In 2011, Secretary of State Hillary Clinton announced the U.S. “pivot” from the Middle East to Asia. This referred to investing U.S. attention on military, political, and economic affairs in the Asia Pacific region. China has risen to become a powerful nation that commands the world’s attention and it is more important than ever before to establish regular dialogue. At the Sunnylands Summit in June 2013, President Xi Jinping and President Barack Obama met for the first time. Sunnylands, a large estate in Rancho Mirage, California, provided a relaxed setting for the two leaders to converse about important topics like climate change, cyber security, and North Korea.

Despite positive overtures and discussions of a “new-type great power relationship,” a phrase coined by the Chinese leadership, there are several huge factors still causing conflict between the U.S. and China. For example, if the territorial disputes involving Japan and China in the East and South China Seas were to erupt into conflict, the U.S. would be forced to defend Japan, severely damaging relations with China. The fragile China-Taiwan relationship is also cause for U.S.-China tension, as well as China’s human rights violations.
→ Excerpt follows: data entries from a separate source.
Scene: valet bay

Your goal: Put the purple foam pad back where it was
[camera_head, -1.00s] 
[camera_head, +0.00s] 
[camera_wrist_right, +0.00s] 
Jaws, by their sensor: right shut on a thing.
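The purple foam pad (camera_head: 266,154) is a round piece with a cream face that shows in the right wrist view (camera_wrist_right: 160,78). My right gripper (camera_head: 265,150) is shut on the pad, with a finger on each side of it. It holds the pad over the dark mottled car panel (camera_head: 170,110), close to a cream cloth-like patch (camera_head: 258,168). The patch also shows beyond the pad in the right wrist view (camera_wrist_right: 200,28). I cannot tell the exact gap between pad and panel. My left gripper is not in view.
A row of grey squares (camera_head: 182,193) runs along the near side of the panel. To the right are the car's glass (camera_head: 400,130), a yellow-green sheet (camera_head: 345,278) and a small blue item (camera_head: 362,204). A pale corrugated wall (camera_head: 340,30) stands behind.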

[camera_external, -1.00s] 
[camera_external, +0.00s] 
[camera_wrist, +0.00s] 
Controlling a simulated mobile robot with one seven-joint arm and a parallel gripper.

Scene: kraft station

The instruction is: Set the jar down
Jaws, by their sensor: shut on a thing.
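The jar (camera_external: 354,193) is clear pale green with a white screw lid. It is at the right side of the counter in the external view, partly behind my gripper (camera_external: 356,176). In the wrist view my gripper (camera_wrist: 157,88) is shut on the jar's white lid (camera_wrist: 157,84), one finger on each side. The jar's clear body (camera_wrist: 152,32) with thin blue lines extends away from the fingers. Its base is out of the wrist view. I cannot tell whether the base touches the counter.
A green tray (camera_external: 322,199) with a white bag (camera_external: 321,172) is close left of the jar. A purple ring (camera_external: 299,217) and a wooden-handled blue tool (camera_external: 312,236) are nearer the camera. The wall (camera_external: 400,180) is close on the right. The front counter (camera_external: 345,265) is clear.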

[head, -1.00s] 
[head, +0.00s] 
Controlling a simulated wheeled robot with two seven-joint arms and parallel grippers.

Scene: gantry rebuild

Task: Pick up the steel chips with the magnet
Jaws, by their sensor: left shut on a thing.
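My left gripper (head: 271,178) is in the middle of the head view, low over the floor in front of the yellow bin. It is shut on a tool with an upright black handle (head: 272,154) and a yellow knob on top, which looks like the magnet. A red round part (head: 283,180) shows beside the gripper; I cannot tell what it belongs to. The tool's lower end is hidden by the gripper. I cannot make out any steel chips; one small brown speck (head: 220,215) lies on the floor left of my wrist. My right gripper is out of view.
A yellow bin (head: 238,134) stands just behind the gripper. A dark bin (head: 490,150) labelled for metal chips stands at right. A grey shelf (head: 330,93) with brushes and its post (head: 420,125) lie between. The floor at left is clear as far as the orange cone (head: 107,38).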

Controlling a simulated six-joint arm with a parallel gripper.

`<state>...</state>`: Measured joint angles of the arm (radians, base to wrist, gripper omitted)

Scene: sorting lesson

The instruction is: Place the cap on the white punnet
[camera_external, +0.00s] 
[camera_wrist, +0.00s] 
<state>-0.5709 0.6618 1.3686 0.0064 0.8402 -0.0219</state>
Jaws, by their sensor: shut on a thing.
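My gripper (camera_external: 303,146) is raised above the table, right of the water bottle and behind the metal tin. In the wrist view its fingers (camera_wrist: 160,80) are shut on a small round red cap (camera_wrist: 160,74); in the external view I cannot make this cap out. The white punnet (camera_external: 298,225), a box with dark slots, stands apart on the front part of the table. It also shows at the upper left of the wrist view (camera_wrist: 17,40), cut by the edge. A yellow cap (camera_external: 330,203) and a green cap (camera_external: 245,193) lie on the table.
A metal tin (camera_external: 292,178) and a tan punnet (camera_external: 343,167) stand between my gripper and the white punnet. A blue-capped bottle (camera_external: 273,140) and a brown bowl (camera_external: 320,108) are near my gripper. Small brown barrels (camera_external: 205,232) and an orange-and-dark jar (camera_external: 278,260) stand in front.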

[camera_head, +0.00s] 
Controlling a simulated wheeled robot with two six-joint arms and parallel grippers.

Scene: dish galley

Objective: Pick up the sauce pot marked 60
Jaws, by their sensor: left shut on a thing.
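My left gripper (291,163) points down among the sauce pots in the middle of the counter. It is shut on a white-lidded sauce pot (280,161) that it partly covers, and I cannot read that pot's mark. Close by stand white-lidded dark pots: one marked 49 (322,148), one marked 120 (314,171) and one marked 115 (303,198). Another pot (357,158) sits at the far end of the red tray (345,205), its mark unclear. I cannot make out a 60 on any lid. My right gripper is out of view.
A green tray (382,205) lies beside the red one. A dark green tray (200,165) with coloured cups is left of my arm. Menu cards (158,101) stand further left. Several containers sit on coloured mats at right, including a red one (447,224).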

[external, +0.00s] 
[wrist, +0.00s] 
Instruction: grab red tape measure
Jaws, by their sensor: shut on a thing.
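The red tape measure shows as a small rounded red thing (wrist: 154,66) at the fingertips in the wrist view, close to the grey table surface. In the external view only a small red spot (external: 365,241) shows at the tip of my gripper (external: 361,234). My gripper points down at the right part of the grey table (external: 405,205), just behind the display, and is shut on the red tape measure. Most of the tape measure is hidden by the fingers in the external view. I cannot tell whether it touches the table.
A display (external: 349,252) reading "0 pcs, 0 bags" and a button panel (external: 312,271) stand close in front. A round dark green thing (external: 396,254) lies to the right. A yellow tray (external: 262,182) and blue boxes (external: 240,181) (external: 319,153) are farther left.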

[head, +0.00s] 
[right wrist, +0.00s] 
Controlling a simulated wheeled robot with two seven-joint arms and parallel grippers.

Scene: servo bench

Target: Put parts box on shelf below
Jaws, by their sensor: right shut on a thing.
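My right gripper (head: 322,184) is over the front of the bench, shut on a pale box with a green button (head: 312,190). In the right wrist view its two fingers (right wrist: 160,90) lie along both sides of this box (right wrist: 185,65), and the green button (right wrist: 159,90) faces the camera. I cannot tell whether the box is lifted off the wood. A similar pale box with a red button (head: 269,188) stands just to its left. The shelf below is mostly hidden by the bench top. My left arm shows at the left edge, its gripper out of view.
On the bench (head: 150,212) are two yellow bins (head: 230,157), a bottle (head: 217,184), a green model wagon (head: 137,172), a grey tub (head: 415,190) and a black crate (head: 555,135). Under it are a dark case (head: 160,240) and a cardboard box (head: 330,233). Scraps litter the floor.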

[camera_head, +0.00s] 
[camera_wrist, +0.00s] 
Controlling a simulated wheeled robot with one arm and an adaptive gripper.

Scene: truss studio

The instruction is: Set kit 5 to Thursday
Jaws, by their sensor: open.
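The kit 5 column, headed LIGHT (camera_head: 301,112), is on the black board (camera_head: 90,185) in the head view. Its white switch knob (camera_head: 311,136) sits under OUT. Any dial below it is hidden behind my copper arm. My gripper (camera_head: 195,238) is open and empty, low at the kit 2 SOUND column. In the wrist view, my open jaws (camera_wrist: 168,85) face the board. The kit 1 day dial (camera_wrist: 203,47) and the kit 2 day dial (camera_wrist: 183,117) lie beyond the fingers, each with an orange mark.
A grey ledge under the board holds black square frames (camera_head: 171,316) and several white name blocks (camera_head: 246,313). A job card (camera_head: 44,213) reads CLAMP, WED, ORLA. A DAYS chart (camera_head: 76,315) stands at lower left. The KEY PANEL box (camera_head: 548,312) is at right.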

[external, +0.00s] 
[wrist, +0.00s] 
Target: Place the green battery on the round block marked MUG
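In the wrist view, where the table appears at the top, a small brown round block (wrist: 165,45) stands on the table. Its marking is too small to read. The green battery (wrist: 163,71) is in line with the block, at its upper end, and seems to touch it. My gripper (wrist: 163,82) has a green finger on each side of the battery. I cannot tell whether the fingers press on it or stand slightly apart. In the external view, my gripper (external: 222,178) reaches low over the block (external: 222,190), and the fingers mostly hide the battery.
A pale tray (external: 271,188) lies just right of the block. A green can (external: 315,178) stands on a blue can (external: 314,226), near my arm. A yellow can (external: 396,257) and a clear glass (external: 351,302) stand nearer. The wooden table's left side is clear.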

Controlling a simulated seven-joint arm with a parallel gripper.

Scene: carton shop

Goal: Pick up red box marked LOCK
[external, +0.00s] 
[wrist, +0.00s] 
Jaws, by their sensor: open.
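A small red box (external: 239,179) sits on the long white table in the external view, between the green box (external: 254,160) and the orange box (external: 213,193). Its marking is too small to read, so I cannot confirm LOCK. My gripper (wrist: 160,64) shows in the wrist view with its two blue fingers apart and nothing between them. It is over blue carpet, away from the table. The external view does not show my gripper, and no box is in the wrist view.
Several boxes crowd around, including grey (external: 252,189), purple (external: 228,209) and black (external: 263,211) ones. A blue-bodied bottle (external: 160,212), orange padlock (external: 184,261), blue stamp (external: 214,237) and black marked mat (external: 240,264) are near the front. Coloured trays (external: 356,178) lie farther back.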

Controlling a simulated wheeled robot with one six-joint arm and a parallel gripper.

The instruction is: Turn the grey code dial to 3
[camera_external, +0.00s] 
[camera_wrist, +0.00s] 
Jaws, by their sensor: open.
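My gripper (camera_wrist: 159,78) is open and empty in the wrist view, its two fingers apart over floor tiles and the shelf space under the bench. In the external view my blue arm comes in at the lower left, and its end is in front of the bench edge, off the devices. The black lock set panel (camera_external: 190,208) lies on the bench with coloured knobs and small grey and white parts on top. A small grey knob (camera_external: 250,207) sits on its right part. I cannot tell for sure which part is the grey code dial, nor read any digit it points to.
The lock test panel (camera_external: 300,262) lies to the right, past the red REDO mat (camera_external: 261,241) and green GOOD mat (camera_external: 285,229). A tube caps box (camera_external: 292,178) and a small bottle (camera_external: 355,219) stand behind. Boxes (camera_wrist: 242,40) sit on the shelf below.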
Many look at U.S.  relations with China as mutually beneficial, while others feel relations are deteriorating with increased competition and interdependency. China is taking a more active role in regional and international activities and this could harm or help U.S.-China relations in unpredictable ways. Either way, the history of U.S.-China relations plays a major role in influencing the status of relations today. With China’s growing power and influence in the international community, U.S.-China relations have become more important than ever before in ensuring the prosperity and security of both nations.